MATERIAL FOR THIS EXERCISE:
══════

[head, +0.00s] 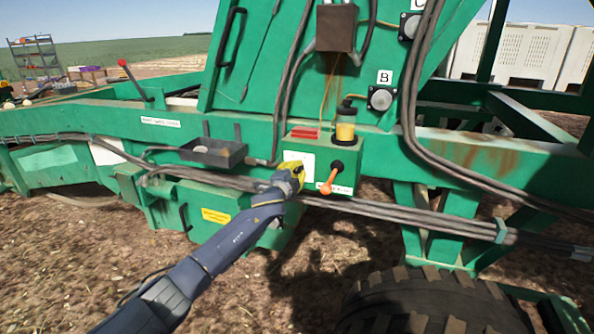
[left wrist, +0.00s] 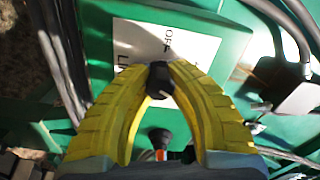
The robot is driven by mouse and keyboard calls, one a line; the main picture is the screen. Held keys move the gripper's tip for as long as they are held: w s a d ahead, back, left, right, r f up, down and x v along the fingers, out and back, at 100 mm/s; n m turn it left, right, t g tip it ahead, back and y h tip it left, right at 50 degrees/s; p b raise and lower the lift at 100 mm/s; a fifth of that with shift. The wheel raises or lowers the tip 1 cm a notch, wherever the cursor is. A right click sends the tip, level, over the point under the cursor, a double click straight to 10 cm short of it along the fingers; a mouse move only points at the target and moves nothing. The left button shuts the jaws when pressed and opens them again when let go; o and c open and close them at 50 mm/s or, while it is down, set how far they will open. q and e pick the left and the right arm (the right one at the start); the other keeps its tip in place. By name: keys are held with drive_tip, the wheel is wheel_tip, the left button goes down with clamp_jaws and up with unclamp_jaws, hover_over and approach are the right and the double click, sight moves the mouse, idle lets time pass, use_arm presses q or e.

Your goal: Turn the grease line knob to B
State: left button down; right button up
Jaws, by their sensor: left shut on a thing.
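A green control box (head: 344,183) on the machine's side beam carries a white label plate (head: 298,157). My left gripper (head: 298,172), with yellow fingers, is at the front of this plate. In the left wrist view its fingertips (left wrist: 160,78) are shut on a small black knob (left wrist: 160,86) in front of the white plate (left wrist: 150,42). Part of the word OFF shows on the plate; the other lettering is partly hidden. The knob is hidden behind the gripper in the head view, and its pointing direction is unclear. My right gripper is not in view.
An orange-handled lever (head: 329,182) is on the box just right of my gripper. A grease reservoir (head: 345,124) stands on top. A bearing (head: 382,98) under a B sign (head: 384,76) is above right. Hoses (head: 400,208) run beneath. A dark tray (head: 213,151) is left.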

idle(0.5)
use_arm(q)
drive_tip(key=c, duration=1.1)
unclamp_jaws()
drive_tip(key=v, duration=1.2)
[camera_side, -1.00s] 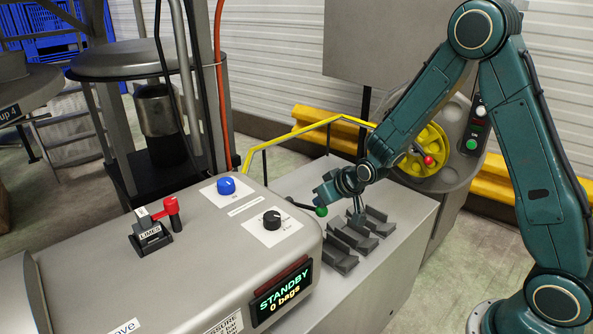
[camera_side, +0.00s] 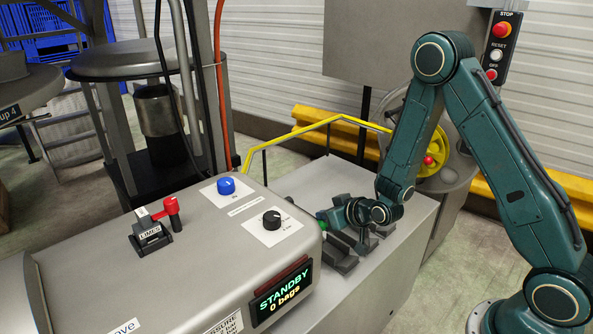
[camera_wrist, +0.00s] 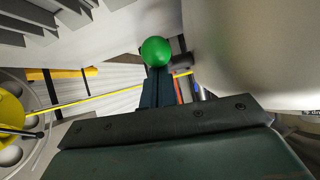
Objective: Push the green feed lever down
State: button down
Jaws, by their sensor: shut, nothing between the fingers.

══════

GIVEN REQUEST: Lines from the records above that hold "State" are the ones to list.

THE SOLUTION:
State: left button down; right button up
State: button down

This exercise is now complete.